EU(欧州委員会)は8月20日、中国から輸入されるEVに対する最終的な反補助金関税案を発表した。この案は、2024年7月4日に発表された暫定的な反補助金関税に関するコメントを反映し、暫定段階で完了していなかった調査手続きを踏まえたものだ。
この最終案の公開は、貿易防衛調査の中間手続きであり、関係者にコメントを提出する機会を提供することを目的としている。欧州委員会は関係者からの全てのコメントを分析し、加盟国の意見を受けた後、最終決定を欧州連合官報に公表する予定だ。
最終案の主な変更点は以下の通り。
- 関係者からのコメントと未完了の調査手続きを踏まえた関税率の微調整:
- BYD:17.0%
- Geely:19.3%
- SAIC:36.3%
- その他の協力企業:21.3%
- 非協力企業:36.3%
- 中国からの輸出車としてテスラに個別の関税率(9%)を設定。これは7月発表時点の20.8%からの引き下げ。9%は関税の最低税率になる。
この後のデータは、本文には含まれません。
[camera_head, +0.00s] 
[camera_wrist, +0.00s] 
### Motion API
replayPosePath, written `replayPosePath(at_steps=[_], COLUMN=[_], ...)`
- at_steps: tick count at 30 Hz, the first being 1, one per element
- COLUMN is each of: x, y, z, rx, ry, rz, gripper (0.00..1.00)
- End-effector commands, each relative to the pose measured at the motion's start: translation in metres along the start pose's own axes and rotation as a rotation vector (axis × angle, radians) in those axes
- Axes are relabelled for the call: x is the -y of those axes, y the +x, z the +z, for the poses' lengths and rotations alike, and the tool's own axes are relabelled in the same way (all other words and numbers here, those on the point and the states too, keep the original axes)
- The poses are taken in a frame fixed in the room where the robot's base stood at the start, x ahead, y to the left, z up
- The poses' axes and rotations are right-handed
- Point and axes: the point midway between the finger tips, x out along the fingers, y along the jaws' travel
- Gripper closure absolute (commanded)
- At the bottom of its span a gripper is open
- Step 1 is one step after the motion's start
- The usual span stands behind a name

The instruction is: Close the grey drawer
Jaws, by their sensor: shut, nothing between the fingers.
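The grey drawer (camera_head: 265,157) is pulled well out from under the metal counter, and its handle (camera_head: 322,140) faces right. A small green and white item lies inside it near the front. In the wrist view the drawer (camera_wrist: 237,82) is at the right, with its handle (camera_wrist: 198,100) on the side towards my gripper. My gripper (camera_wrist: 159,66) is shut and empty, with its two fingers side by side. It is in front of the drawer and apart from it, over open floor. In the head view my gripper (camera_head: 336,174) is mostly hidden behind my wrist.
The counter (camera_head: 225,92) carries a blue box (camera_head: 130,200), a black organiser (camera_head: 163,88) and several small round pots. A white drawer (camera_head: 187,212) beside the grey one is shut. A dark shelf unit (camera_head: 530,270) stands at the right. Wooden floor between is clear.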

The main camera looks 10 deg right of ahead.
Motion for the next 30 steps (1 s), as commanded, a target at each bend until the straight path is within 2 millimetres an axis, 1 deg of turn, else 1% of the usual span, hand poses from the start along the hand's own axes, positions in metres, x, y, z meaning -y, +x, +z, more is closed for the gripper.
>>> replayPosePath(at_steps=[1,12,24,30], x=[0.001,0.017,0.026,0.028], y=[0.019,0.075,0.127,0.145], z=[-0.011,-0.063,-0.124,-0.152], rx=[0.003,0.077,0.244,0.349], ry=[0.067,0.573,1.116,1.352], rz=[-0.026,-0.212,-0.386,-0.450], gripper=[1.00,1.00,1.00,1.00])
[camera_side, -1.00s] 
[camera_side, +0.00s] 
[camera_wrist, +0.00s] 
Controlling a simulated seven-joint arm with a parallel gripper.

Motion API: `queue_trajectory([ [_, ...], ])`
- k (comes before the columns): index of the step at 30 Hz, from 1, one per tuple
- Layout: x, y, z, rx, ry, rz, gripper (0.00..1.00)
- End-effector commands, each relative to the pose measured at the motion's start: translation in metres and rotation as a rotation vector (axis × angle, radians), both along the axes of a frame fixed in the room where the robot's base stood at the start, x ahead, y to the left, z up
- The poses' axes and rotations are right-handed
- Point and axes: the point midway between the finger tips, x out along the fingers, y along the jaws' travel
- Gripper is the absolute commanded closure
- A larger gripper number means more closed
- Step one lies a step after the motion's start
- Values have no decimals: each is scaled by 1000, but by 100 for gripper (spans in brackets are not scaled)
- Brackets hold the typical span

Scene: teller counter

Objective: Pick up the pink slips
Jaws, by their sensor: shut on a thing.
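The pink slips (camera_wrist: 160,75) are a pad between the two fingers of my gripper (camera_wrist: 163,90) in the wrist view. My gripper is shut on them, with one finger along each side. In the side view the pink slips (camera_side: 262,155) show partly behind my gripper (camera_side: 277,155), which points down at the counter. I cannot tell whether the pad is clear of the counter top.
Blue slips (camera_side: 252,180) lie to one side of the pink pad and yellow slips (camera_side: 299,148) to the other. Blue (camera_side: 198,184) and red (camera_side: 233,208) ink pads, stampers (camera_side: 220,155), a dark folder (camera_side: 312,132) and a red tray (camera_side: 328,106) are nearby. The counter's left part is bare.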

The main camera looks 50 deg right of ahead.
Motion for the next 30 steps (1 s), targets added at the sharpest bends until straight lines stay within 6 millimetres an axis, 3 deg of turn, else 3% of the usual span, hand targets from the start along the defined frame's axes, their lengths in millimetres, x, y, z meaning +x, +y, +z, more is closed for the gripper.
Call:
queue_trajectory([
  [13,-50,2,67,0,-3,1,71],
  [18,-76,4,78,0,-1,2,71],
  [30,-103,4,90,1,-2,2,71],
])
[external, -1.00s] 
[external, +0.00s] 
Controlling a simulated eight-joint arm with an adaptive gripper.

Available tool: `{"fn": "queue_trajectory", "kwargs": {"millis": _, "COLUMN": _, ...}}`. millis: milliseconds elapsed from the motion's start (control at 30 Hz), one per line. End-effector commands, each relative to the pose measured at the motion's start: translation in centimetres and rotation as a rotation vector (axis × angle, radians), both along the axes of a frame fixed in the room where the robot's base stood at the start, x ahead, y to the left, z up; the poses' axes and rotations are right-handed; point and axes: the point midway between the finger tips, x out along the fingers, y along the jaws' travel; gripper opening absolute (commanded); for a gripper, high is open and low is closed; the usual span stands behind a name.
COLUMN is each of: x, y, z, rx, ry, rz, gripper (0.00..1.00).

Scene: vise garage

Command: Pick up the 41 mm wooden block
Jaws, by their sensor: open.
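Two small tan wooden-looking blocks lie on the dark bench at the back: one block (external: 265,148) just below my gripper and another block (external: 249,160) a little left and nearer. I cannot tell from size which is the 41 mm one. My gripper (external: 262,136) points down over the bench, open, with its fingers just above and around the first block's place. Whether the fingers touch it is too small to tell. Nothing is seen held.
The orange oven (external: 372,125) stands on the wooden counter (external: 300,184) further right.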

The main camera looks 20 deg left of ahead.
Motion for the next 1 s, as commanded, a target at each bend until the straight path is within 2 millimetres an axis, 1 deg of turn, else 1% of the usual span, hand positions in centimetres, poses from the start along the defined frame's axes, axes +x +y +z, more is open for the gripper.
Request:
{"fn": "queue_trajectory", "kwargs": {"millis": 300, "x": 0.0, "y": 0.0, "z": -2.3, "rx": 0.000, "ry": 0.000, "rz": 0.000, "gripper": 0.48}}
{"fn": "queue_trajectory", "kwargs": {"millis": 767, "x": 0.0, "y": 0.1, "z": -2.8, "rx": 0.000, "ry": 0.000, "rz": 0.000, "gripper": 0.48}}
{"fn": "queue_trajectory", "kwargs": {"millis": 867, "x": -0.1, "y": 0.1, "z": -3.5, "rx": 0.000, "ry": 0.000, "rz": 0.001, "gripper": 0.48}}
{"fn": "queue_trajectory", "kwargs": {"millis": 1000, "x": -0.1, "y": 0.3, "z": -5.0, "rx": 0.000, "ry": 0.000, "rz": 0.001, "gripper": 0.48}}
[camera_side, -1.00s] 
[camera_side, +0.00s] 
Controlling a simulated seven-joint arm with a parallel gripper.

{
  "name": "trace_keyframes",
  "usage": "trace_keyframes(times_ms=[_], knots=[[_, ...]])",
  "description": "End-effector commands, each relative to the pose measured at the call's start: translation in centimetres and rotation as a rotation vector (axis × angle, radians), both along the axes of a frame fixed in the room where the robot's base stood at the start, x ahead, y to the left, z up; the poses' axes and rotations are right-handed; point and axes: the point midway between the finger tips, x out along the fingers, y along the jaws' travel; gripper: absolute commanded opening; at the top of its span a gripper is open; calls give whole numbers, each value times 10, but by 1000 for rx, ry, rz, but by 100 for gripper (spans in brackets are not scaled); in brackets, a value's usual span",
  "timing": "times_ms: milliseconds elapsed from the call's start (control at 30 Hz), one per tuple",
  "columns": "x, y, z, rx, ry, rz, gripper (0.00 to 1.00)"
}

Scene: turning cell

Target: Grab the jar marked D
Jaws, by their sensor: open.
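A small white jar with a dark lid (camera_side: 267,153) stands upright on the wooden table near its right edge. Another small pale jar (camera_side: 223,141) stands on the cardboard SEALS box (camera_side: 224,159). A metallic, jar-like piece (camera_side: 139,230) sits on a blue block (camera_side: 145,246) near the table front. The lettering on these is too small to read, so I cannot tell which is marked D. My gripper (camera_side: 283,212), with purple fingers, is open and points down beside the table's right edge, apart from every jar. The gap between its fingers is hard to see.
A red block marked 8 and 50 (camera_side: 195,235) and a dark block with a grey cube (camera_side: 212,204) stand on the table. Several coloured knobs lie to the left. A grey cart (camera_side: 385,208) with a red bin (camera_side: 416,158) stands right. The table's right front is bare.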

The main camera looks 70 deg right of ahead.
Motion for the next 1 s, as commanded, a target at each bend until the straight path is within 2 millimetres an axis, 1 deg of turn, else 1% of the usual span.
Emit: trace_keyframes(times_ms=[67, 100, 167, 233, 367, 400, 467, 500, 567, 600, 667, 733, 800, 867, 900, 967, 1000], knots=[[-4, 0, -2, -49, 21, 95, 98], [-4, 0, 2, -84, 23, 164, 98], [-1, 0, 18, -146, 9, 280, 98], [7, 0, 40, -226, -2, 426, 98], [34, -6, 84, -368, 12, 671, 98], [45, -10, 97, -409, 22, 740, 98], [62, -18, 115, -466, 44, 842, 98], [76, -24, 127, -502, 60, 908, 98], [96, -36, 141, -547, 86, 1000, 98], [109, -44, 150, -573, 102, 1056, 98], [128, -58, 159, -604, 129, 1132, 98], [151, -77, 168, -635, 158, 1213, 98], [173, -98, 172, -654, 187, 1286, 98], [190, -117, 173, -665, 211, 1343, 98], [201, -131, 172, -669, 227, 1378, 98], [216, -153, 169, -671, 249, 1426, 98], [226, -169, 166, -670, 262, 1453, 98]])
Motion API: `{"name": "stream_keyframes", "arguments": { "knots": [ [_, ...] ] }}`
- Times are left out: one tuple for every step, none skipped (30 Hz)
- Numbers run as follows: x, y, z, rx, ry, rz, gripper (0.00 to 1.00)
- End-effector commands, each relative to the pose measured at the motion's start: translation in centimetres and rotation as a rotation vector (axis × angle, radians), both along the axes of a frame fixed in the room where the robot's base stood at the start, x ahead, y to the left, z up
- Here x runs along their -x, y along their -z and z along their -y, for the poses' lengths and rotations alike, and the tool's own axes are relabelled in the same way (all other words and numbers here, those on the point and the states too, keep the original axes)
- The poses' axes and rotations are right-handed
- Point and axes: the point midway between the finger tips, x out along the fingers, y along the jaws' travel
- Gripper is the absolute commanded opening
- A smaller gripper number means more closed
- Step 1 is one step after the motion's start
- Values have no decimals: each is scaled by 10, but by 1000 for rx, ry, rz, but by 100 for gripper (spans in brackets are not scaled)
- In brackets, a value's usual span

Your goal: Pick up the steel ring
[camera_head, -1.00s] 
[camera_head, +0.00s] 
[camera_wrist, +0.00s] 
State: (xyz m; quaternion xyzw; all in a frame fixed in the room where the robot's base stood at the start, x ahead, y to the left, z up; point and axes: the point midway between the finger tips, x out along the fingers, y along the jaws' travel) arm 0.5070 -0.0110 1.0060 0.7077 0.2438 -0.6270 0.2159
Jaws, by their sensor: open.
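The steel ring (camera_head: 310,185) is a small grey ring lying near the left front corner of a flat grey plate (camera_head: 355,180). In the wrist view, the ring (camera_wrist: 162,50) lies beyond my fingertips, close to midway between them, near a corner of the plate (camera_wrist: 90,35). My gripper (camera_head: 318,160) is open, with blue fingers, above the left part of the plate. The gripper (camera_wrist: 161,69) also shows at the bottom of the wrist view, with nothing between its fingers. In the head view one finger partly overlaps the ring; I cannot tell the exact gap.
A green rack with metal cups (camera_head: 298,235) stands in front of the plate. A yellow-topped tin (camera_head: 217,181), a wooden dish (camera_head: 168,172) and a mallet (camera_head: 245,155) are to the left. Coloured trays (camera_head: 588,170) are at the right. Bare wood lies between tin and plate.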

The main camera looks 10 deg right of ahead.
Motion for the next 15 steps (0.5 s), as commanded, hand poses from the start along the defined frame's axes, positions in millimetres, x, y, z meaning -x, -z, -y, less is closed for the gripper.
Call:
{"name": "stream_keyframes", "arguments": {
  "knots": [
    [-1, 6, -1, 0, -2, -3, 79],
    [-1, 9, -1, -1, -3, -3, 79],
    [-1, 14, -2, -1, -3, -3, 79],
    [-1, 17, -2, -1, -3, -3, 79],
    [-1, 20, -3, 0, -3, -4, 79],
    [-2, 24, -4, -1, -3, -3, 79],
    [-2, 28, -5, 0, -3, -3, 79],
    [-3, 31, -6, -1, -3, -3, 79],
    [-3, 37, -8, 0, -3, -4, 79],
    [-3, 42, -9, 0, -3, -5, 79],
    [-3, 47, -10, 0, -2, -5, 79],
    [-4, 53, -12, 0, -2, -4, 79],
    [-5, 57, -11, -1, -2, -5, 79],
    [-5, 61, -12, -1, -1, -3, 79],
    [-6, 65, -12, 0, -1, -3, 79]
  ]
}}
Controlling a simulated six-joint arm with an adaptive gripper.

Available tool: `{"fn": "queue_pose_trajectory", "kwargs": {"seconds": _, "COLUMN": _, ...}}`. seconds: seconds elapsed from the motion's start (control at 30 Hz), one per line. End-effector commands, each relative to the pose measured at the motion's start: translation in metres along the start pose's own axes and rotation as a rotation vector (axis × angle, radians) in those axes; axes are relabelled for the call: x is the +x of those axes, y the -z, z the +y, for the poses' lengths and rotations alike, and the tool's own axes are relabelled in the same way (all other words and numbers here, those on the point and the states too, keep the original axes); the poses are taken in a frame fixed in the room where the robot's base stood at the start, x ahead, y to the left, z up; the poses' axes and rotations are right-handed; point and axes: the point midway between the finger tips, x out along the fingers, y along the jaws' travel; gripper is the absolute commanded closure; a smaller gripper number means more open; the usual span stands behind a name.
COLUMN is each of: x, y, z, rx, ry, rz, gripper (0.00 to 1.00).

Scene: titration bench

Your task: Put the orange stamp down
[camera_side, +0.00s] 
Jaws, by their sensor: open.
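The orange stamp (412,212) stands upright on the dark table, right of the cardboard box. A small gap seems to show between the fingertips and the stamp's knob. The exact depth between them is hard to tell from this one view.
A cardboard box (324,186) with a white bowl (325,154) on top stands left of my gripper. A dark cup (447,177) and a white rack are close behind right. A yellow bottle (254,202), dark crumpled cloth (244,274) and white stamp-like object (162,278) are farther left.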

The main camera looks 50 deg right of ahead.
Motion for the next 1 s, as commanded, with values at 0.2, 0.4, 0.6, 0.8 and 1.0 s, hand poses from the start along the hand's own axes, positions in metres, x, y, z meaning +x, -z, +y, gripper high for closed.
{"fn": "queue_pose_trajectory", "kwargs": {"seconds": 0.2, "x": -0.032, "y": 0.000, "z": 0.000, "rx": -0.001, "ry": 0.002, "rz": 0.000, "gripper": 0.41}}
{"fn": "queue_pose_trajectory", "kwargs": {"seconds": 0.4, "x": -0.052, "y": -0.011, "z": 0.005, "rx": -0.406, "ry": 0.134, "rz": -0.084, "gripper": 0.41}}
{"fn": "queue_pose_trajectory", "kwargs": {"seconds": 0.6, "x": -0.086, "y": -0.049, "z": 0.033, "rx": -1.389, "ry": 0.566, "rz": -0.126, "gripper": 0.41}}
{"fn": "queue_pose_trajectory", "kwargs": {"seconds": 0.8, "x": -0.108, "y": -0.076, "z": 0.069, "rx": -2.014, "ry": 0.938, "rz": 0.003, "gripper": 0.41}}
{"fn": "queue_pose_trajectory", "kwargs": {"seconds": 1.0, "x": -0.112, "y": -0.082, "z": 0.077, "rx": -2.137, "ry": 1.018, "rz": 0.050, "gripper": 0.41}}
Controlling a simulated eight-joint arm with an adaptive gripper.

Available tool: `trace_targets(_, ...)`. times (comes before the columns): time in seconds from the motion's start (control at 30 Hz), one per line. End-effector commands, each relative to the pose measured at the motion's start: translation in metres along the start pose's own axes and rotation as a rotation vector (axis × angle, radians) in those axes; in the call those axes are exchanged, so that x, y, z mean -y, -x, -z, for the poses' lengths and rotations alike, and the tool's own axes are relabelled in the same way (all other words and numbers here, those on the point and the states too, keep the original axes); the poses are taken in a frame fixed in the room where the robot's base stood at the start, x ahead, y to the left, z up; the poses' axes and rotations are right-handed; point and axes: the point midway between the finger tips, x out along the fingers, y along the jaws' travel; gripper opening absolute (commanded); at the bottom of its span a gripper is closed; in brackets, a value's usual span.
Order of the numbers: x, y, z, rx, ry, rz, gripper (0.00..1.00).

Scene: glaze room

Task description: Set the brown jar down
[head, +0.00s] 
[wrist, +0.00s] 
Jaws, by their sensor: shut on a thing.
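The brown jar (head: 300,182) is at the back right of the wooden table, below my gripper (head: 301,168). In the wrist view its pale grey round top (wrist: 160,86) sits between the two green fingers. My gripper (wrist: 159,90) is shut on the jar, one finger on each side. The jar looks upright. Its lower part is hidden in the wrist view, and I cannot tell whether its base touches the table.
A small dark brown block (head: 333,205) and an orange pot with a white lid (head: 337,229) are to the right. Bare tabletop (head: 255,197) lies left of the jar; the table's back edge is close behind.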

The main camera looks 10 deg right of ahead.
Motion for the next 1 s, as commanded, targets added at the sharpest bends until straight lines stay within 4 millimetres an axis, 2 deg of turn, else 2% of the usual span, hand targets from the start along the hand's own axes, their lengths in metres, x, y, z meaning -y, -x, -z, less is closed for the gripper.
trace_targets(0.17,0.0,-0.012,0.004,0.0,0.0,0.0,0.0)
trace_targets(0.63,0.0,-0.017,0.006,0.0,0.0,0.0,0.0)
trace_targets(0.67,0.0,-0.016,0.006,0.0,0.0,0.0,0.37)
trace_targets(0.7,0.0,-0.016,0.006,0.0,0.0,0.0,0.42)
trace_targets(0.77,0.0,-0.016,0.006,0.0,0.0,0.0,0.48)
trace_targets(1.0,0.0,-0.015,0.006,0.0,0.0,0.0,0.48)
- 調査期間中に輸出していなかった中国の輸出者やEU生産者との合弁企業に対して、関連する協力企業の低い関税率を適用する可能性
- 反補助金関税を遡及して徴収しない決定
2023年10月4日に欧州委員会は中国からの乗用EVの輸入に対する反補助金調査を正式に開始した。2024年7月4日には暫定的な反補助金関税を課す規則を欧州連合官報に公表し、翌日から施行された。
8月20日、欧州委員会は最終的な反補助金関税案を公開し、関係者は10日以内にコメントを提出することができる。その後、関係者からのコメントを考慮し、欧州委員会は最終決定を加盟国に提示し、投票が行われる。この投票は拘束力を持つ。
最終的な措置は暫定関税の施行から4か月以内に課される必要があり、最終決定は2024年10月30日までに欧州連合官報に公表される予定。これらの措置は5年間有効であり、要請と再審査に基づき延長される可能性がある。
この調査は、2023年9月に欧州委員会のウルズラ・フォン・デア・ライエン委員長が欧州連合の現状演説で発表したもので、中国からの低価格EVの急増に対する懸念に基づいている。欧州委員会は、EUおよびWTOの規則に従い、関係者全員がコメントや証拠を提出できるようにしている。